Growing up, I was embarrassed to walk with my Pakistani friends who wore their traditional clothes in public spaces. Dressed in gorgeous sparkling embroidery laced onto endless fabric and wrapped in rich tones that seemed to radiate light, downtown Oklahoma City did not deserve such beautiful art — or seem to notice anything else.
And so, walking loosely alongside them, I held a staring contest with the concrete, careful not to catch the uncomfortable stares of onlookers sharing judgmental whispers and demeaning looks of disgust with their partners. It was of course, ultimately a useless pursuit, as always: I wore a Hijab and despite trying my best to wear what Abercrombie & Fitch told me to, I was visually guilty by association — guilty of not assimilating, guilty of deserving to feel like an outsider, guilty of compelling others to frown and stare.
So I just kept quiet, painfully absorbing the sideways glances I felt pierce my body regardless of whether or not I unlocked my gaze from the concrete and looked up to confirm that we were, in fact, being uncomfortably stared at. Again.

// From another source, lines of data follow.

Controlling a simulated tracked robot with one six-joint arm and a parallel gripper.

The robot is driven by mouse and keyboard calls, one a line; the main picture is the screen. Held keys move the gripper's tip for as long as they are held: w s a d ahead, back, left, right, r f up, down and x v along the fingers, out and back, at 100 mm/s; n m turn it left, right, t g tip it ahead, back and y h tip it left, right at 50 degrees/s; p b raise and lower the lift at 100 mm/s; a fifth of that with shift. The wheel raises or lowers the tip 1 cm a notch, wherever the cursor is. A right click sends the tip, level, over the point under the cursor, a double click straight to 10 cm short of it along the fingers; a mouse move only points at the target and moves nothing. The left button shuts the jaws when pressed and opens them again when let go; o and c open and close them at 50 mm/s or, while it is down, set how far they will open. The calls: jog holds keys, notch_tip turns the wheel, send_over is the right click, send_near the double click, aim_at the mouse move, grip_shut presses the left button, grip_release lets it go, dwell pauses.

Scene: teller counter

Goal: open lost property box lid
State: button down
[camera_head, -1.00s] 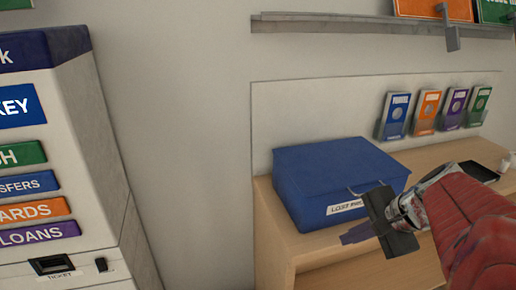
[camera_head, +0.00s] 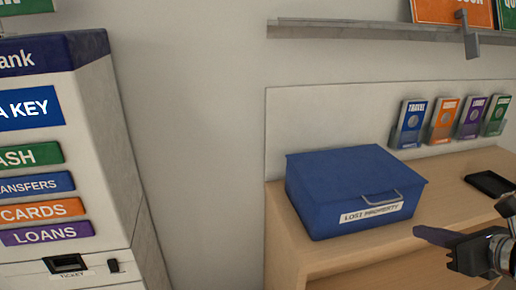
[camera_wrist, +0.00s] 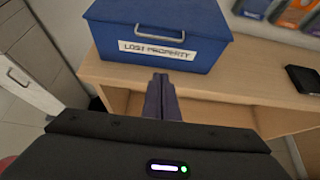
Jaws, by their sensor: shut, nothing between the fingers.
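The blue lost property box (camera_head: 335,208) sits on the wooden counter with its lid (camera_head: 350,170) down. A metal handle (camera_head: 381,198) is at the lid's front edge, above the white "LOST PROPERTY" label (camera_head: 371,212). My gripper (camera_head: 426,233) is to the right of the box's front, apart from it, with its fingers pointing left in the head view. In the wrist view, my gripper (camera_wrist: 159,80) is shut and empty, pointing at the counter edge below the label. The box (camera_wrist: 160,30) and handle (camera_wrist: 160,34) also show there.
The wooden counter (camera_head: 440,192) has a black tray (camera_head: 488,183) on its right. Several leaflet holders (camera_head: 443,122) line the back panel, with a shelf (camera_head: 370,29) above. A tall kiosk (camera_head: 60,180) stands left, with floor space between it and the counter.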

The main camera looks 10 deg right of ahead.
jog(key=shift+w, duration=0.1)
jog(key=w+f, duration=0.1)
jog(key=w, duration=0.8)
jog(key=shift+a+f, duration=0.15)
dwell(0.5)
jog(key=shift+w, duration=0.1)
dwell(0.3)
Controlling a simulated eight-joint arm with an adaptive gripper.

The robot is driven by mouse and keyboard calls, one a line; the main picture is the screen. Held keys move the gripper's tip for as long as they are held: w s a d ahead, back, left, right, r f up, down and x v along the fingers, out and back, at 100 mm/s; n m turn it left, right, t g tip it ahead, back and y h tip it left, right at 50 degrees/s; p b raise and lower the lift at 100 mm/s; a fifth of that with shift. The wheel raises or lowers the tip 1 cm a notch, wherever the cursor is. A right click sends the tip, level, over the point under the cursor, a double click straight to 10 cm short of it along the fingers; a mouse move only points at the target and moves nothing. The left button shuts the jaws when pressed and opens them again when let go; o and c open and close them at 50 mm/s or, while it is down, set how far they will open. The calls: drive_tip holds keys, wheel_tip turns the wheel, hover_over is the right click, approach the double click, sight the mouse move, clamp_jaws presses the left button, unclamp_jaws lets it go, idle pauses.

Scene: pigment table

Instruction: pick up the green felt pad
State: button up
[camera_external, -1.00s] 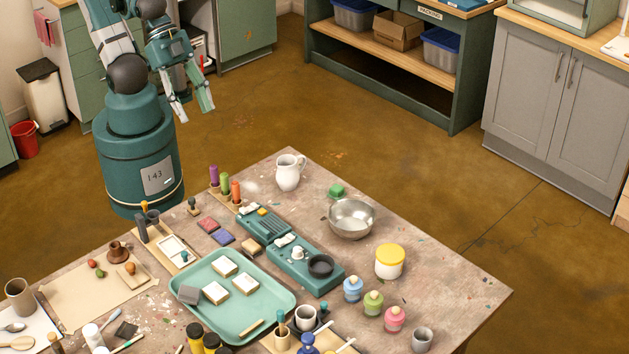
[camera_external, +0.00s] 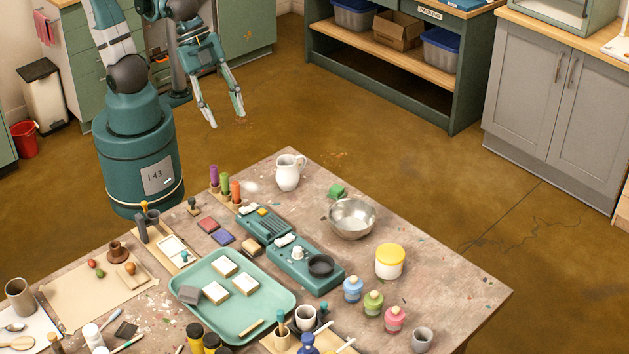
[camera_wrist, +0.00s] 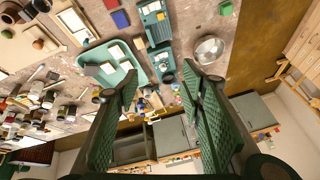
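A small green block-like thing, which looks like the green felt pad (camera_external: 337,190), lies on the far right part of the table just behind the metal bowl. In the wrist view the green pad (camera_wrist: 226,8) is at the top edge, right of centre. My gripper (camera_external: 227,119) is in the air beyond the table's far edge, up and to the left of the pad. Its two fingers are spread well apart, with nothing between them. They also show wide apart in the wrist view, where my gripper (camera_wrist: 159,84) points over the table from above.
The metal bowl (camera_external: 352,219) sits close in front of the pad. A white pitcher (camera_external: 289,172) stands to its left at the table's far corner. Coloured sticks (camera_external: 225,184) stand upright further left. A yellow-lidded jar (camera_external: 390,262) is nearer the front. The table around the pad's left is fairly clear.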

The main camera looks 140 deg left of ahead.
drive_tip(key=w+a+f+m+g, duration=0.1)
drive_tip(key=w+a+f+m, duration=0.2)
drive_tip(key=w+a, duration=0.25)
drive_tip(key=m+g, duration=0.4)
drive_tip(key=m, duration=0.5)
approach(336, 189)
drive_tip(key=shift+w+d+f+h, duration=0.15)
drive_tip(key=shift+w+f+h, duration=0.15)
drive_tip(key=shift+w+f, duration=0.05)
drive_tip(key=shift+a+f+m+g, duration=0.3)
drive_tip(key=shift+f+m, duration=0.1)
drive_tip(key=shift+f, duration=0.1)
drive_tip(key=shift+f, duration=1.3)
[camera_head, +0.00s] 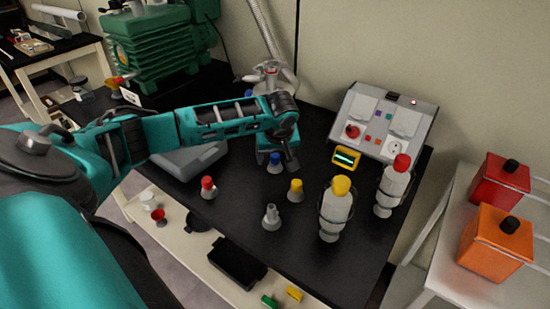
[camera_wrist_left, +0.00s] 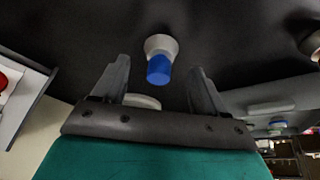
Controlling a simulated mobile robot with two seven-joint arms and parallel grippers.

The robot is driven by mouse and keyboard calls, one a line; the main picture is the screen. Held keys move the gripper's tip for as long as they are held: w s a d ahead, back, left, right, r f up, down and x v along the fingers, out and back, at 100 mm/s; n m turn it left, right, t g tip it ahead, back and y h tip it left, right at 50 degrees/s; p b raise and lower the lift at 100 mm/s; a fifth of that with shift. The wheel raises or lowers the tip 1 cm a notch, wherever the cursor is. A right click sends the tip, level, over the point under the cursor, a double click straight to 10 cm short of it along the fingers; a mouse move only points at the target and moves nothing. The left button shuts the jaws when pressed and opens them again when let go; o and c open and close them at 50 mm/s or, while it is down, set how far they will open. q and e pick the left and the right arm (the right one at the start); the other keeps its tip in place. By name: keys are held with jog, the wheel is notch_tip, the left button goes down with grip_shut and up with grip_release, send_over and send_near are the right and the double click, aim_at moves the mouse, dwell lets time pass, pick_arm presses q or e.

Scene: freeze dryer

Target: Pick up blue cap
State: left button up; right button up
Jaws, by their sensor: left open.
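In the left wrist view a blue cap (camera_wrist_left: 158,69) on a pale flask (camera_wrist_left: 160,45) lies between and beyond the two fingertips of my left gripper (camera_wrist_left: 159,66). The fingers are open, with nothing held. The gap to the cap is hard to judge. Another blue spot (camera_head: 248,93) shows behind my left arm, mostly hidden. My right gripper is not in view.
A red-capped flask (camera_head: 208,187), a yellow-capped flask (camera_head: 295,190) and an uncapped flask (camera_head: 271,217) stand nearby. Two larger bottles, yellow-capped (camera_head: 336,210) and red-capped (camera_head: 393,187), stand to the right. A control box (camera_head: 388,120) and a yellow display (camera_head: 345,157) are behind.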

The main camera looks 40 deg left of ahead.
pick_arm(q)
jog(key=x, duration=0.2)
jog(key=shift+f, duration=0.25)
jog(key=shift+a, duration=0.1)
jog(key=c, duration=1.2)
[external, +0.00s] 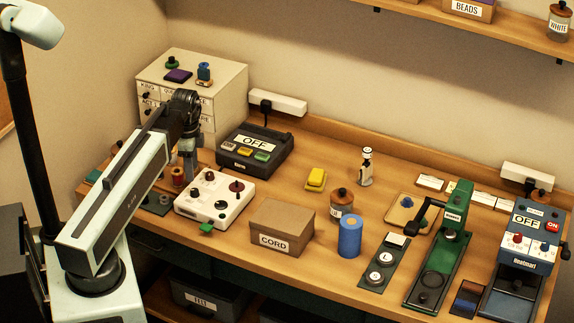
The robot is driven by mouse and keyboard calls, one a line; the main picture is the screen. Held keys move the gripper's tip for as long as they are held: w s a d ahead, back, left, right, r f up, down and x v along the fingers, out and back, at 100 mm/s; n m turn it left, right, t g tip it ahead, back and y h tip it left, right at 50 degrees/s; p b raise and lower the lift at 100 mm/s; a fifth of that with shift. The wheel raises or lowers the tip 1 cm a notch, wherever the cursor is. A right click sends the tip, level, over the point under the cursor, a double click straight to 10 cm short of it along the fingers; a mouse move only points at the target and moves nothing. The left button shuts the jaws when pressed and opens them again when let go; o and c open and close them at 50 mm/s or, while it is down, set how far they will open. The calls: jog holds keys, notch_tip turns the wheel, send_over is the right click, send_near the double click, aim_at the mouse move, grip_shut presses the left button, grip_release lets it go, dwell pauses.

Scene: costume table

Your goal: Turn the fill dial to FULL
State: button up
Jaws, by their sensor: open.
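A white control box (238,216) with several dark knobs and a dark red disc sits on the left part of the table. Its labels are too small to read, so I cannot tell which knob is the fill dial or where it points. My gripper (187,178) points down at the box's back left edge, beside a small red spool (178,176). It is open, with nothing seen between the fingers. My arm hides part of the table to the left.
A black device marked OFF (254,141) stands behind the box, and a cardboard CORD box (282,229) to its right. A white drawer cabinet (224,83) stands behind my gripper. Presses and jars fill the right side.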

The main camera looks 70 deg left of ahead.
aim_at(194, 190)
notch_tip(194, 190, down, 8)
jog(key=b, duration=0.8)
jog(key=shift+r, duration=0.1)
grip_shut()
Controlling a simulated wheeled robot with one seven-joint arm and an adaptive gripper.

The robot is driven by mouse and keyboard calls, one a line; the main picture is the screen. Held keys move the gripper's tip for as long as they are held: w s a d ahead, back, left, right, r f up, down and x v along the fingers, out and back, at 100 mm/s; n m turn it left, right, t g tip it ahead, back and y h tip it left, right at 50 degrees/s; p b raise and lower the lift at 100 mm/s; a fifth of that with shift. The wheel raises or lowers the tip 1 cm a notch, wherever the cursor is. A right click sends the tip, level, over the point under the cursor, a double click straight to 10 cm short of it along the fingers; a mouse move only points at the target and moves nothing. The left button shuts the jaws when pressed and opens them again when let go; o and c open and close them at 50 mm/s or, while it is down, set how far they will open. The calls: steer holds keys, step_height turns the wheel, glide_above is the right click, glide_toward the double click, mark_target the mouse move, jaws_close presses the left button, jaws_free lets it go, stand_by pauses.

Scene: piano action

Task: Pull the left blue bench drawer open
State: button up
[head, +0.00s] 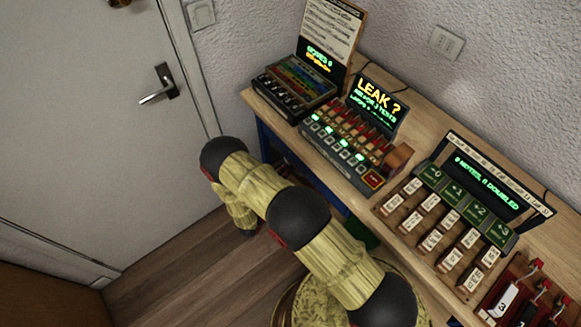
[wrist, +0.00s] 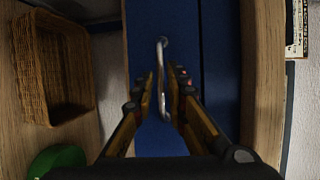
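The blue drawer front (wrist: 145,30) fills the middle of the wrist view, which looks turned on its side. Its bright metal bar handle (wrist: 161,75) stands out from the front. My gripper (wrist: 162,82) is open, with one finger on each side of the handle. A narrow gap shows between the fingers and the bar, so it does not look gripped. In the head view, blue parts of the bench (head: 326,194) show below the top, partly behind my arm. The drawer handle and my fingertips cannot be made out there.
A wicker basket (wrist: 50,70) and a green round thing (wrist: 58,160) lie left in the wrist view. The wooden bench top (head: 408,178) carries several lit panels, including the "LEAK?" unit (head: 378,102). A white door (head: 95,120) stands left, with bare wooden floor (head: 185,270) before it.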

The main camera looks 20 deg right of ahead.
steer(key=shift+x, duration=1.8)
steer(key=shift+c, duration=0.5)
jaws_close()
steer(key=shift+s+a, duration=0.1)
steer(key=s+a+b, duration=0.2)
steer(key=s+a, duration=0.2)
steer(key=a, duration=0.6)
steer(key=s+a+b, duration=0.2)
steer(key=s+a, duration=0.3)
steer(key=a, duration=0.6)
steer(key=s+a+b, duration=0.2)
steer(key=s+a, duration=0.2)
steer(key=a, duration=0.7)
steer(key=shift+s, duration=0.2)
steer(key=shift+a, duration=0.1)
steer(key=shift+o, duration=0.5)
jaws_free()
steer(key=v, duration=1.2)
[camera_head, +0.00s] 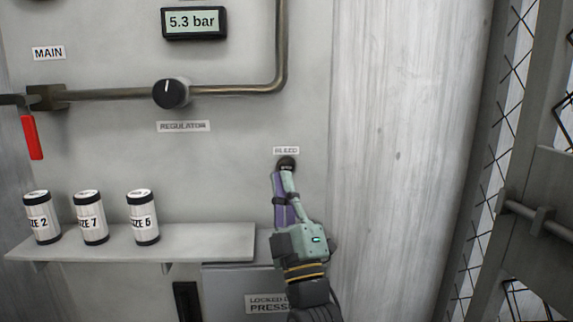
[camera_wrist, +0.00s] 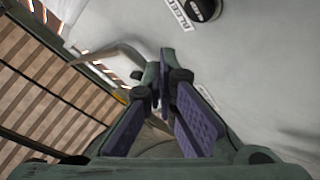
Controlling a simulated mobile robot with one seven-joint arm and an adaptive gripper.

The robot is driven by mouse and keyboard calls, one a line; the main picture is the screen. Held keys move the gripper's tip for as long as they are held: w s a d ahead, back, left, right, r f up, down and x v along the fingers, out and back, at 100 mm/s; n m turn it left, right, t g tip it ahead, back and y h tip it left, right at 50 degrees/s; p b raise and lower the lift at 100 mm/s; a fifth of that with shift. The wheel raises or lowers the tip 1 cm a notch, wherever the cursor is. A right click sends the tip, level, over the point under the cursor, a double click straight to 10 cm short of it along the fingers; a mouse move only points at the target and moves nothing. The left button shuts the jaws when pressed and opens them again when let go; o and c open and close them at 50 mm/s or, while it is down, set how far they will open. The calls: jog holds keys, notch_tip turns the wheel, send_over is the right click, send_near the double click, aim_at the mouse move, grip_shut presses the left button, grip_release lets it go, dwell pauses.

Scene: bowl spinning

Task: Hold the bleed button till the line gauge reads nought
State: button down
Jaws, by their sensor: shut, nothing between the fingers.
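The line gauge (camera_head: 194,22) on the wall reads 5.3 bar. The bleed button (camera_head: 286,162) is a dark round button under a small BLEED label (camera_head: 286,151). My gripper (camera_head: 284,177) is shut and empty, pointing up the wall, and its tips overlap the button's lower edge in the head view. In the wrist view the fingertips (camera_wrist: 164,78) come together at the middle. There the dark button (camera_wrist: 204,8) shows at the top edge, partly cut off, with a visible gap from the tips. I see no contact.
A regulator knob (camera_head: 171,93) sits on the pipe (camera_head: 113,95), left of the button. A red MAIN valve handle (camera_head: 33,137) hangs at far left. A mesh-and-frame structure (camera_head: 520,180) stands right.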

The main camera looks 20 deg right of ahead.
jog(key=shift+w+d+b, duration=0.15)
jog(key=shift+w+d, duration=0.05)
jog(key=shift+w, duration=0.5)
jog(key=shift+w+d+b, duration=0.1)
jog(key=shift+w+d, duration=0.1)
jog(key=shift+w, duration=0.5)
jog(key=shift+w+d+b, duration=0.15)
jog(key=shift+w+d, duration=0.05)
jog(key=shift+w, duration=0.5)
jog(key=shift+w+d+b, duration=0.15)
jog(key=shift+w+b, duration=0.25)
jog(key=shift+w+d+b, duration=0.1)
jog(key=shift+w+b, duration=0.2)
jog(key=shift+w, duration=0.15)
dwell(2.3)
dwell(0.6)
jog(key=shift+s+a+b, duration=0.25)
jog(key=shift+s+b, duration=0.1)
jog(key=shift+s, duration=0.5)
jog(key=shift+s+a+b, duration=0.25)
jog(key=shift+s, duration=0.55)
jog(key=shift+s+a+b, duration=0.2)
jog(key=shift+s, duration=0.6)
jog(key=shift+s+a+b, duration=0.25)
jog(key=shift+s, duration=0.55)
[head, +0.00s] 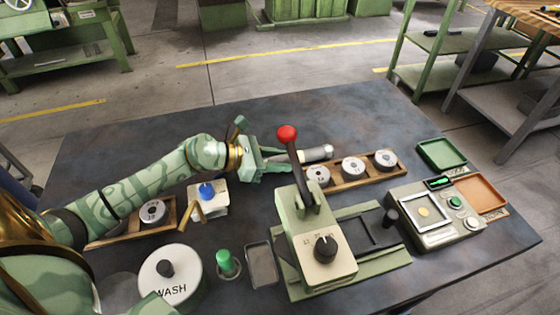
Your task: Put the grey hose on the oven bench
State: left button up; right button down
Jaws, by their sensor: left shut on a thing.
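My left gripper (272,160) reaches in from the left over the dark bench (330,112). It is shut on a short grey cylinder (316,153) that points to the right, behind the red-knobbed lever. Most of the grip is hidden by the lever and the fingers. I see no long, flexible hose, and I cannot tell whether this cylinder is the grey hose. I cannot pick out an oven bench for certain. My right gripper is not in view.
The green press (312,240) with its red-knobbed lever (287,134) stands close in front of the gripper. A wooden rack (335,182) of round weights lies behind it. A scale (435,215) and trays (442,153) are right; a WASH pot (170,277) is front left. The bench's back is clear.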

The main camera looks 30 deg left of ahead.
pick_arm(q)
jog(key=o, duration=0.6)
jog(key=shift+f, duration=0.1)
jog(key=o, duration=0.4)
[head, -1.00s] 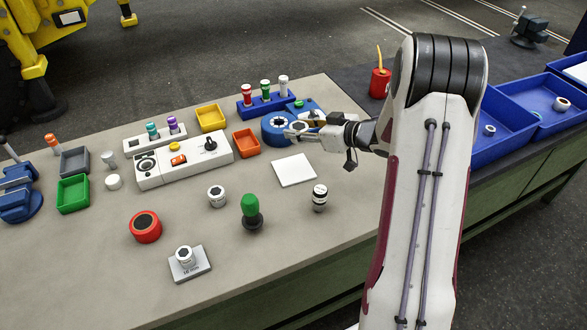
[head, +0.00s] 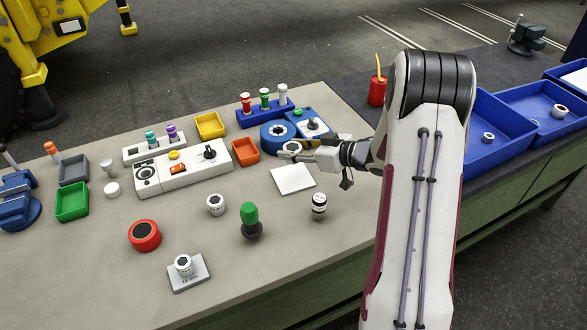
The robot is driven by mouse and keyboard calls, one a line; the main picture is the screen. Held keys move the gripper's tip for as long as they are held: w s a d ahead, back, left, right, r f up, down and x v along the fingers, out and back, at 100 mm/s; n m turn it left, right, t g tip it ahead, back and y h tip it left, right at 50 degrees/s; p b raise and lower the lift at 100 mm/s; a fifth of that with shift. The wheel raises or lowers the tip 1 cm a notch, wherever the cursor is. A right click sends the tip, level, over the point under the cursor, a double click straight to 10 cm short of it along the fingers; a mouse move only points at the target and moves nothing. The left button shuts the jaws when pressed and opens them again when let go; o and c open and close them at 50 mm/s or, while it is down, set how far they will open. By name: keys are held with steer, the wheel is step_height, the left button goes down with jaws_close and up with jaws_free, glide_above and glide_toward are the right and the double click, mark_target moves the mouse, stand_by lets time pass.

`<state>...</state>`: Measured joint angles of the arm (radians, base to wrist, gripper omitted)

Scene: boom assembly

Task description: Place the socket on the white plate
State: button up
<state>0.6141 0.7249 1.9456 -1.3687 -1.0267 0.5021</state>
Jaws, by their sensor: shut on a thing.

When I first started wearing the Hijab in sixth grade, I learned that you didn’t have to necessarily physically see the person who is sending you looks of disgust; you just have to allow yourself to feel it.
“Why do you try to make people uncomfortable, intentionally?” I was asked, again, as she pointed to my shirt. I looked down and smiled — a grotesque illustration of a pig wearing a police hat was plastered across my torso. The rhetorical question came just after a walk together through Wall Street in downtown NYC, where the sea of mostly White people in suits and abnormally tight ties continually parted in front of us as we walked, complete with broad frowns and bewildered eyes fixated on my shirt, careful not to catch my glance–or walk too close. My friend was clearly not as amused as I was.
Photo: @kasmos.kariblak t-shirt, photographed by Hushidar Mortezaie, Los Angeles
Above: ‘BANNED’ Scarf: Slow Factory / Photo: Driely Carter / MUA: Grace Ahn / Stylist: Solange Franklin, NYC
Aside from being a great way to gauge the politics of my surrounding environment, my anti-police shirt, designed by a young Black artist from the Southside of Chicago, never fails to demand the reaction of everyone whose eyes are unwillingly drawn toward it. The provocative image demands people’s gazes — whether or not they’d like to notice it.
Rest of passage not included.